Yield Basis is going after that problem with Hybrid Vaults, which aim to generate BTC and ETH-denominated yield while cutting impermanent loss. Users deposit BTC and borrow the same value in crvUSD, creating a 2x leveraged BTC/crvUSD liquidity position on Curve. A built-in AMM and virtual pool rebalance the position so the LP value follows the Bitcoin price 1:1. The pitch is easy enough, even if the machinery is not: keep BTC exposure while earning trading fees. Rebalancing costs are covered through interest on the borrowed crvUSD. Hybrid Vaults launched in May 2026 and combine crypto assets with yield-bearing crvUSD positions, giving users crypto-denominated and stablecoin-based yield in one strategy.

Michael Egorov, founder of Curve Finance and Yield Basis, put it plainly: “Investors are increasingly looking for ways to generate yield or access liquidity without fully exiting their positions.” He said the model gives users more flexibility across market conditions. That sounds right. I’ll be honest: this is where the product story gets strongest. Plenty of crypto investors do not want to sell, but they also do not love watching idle assets sit there forever. With the Federal Reserve still weighing inflation and possible rate cuts, yield is still part of the conversation. Bitcoin already attracts buyers who view it as an inflation hedge. Add return without selling the core position, and the pitch becomes much easier to grasp.

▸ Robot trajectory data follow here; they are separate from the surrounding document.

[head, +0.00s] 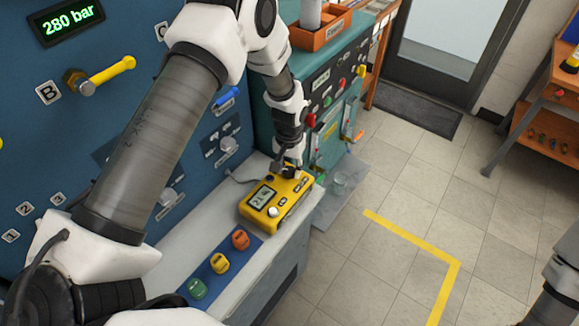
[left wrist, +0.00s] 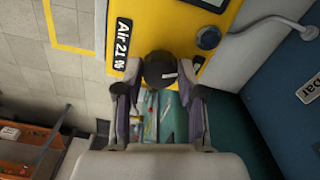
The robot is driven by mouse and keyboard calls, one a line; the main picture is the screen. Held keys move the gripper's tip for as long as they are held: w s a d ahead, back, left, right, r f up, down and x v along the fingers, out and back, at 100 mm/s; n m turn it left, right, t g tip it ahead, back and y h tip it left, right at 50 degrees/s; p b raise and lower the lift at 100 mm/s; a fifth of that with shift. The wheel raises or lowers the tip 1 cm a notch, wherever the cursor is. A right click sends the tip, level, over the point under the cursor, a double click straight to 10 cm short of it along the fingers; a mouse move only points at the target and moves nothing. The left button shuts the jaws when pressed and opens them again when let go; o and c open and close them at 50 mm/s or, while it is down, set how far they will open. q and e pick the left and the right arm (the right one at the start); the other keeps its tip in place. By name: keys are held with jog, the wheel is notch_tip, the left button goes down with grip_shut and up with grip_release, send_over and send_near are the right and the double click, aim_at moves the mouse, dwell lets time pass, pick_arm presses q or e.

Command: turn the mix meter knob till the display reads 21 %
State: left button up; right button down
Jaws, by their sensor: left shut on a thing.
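The yellow mix meter (head: 274,213) lies on the light bench top. Its small display (head: 263,197) faces up; its digits look like 21, but are too small to read surely. In the left wrist view the yellow meter body (left wrist: 150,25) carries a black label (left wrist: 122,44) reading "Air 21 %". The black mix meter knob (left wrist: 159,68) has a white mark and sits between my left fingers. My left gripper (head: 290,170) is at the meter's far end, shut on the knob. My right gripper is out of view.
Green, yellow and orange pucks (head: 219,263) lie on a blue strip near the meter. A blue panel (head: 50,130) with valves and a 280 bar display (head: 68,20) stands at the left. A teal cabinet stands behind. The tiled floor (head: 390,240) at right is clear.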

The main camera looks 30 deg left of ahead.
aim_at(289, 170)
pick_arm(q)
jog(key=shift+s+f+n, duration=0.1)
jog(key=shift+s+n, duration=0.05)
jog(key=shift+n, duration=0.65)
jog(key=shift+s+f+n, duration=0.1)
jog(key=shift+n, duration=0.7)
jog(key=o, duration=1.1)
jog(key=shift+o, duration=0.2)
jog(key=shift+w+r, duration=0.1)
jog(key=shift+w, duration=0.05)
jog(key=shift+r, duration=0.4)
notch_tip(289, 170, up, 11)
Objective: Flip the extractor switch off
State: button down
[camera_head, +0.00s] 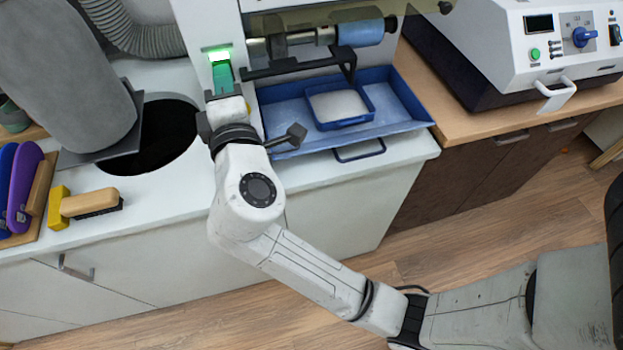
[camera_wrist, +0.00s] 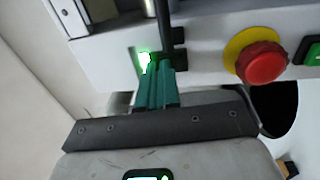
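A green-lit switch (camera_head: 219,55) glows on the white front panel of the machine at the back; it also shows in the wrist view (camera_wrist: 145,60). I take it as the extractor switch; no label is readable, and its rocker position cannot be told. My gripper (camera_head: 222,76) is right in front of it, with teal fingers pointing at the panel. In the wrist view the two fingers (camera_wrist: 157,80) lie side by side, closed together with nothing seen between them. Their tips are at the lower edge of the glow; whether they touch the switch cannot be told.
A red button on a yellow ring (camera_wrist: 262,60) and a green button (camera_wrist: 314,54) sit right of the fingers. A blue tray (camera_head: 405,100) and a dark bracket stand right of my wrist. A round dark opening (camera_head: 165,140) and a brush (camera_head: 90,203) lie left.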

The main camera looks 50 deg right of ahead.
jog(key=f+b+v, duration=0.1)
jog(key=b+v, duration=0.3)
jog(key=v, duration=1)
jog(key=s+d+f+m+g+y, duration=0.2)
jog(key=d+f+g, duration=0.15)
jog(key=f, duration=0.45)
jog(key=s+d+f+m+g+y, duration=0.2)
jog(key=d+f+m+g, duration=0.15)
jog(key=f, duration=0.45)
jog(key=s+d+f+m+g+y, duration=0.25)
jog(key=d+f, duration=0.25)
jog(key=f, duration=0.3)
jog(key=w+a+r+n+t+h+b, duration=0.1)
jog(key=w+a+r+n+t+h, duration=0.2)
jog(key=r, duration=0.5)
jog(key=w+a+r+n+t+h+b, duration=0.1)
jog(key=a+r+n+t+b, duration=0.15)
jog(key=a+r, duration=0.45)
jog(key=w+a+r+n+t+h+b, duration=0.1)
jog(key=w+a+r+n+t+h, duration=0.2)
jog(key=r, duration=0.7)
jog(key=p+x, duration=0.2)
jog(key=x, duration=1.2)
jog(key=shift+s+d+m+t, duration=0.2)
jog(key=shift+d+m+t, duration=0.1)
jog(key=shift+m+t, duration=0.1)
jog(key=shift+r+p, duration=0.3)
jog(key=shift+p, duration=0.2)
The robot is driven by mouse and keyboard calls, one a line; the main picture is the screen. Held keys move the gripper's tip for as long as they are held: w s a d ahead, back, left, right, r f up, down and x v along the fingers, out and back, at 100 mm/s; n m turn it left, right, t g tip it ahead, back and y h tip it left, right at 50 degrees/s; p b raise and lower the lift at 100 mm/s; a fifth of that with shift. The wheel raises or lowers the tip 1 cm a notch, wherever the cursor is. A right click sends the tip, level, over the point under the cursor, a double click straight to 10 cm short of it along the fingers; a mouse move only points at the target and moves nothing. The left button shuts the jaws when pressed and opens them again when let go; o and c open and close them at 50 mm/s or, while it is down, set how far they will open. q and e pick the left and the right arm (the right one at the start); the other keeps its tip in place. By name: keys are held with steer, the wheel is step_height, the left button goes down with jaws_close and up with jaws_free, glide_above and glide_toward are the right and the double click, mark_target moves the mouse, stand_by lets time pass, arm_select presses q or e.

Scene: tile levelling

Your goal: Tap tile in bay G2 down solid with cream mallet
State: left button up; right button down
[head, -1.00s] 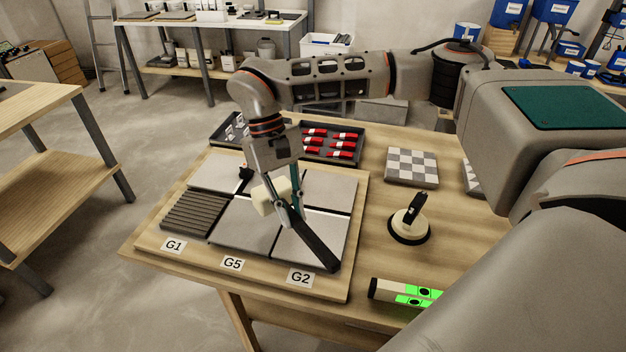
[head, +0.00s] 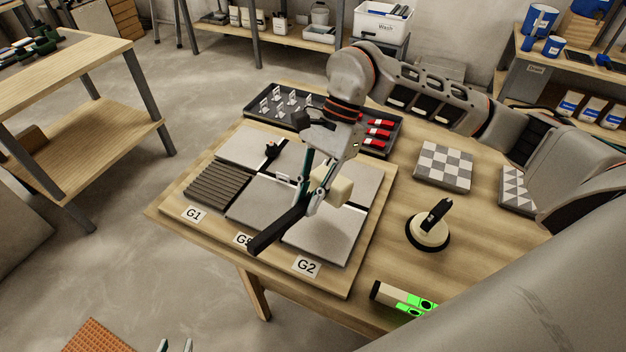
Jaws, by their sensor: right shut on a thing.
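The cream mallet has a cream block head (head: 334,188) and a black handle (head: 275,232). My right gripper (head: 308,207) is shut on the handle near the head. The head hangs over the far side of the bay G2 tile, and the handle slopes toward the front left, across the G5 tile. I cannot tell whether the head touches a tile. The grey G2 tile (head: 325,238) lies in the front right bay, behind the G2 label (head: 307,266), partly hidden by gripper and mallet. My left gripper (head: 175,347) shows only two separated fingertips at the bottom edge, away from the board.
A grooved tile (head: 220,184) lies by G1. A black tray (head: 262,112) with clips and red pieces stands behind the board. A suction cup (head: 428,233), a green level (head: 404,300) and a checkered tile (head: 443,166) lie to the right.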

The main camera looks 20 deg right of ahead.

The early numbers give Yield Basis a decent case, though early is the important word. Most protocol growth blurbs treat deposit spikes like proof. That is only half right. The protocol has passed $3.3 billion in cumulative trading volume and produced $3.95 million in protocol fees. Total value locked is near $126 million, with more than $100 million in BTC pools. Recent Hybrid Vault activity, including liquidity from WETH and cbBTC pools, lifted deposits by about 2.1 million crvUSD between May 25 and June 9. There is demand here, especially for BTC and ETH strategies that do not force holders into awkward exposure trade-offs.

What this means

The deposit jump suggests DeFi users are getting more selective. Basic yield farming is not enough if the price is losing exposure to the asset they wanted in the first place. Bitcoin and Ethereum holders want yield, but they want it without constantly wondering whether impermanent loss will wipe out the benefit. Is this overkill for passive holders? Maybe. But for users already active in Curve-style liquidity markets, it directly targets the problem they complain about. If Yield Basis keeps working as described, its model could make liquidity provision more appealing to people who have looked at AMMs and thought, fairly, “Why not just hold?”

The next question is whether the growth lasts. TVL and trading volume matter, but the harder test will come in messy markets: fast BTC moves, thin liquidity, expensive rebalancing, and sudden shifts in borrowing conditions. Yes, that complicates the cleaner story above. It should. If Hybrid Vaults keep reducing impermanent loss while producing competitive yield, Yield Basis could become a useful reference point for this type of DeFi strategy. I keep coming back to integrations with other protocols too, along with any move beyond BTC and ETH. That would tell us more than a short deposit spike.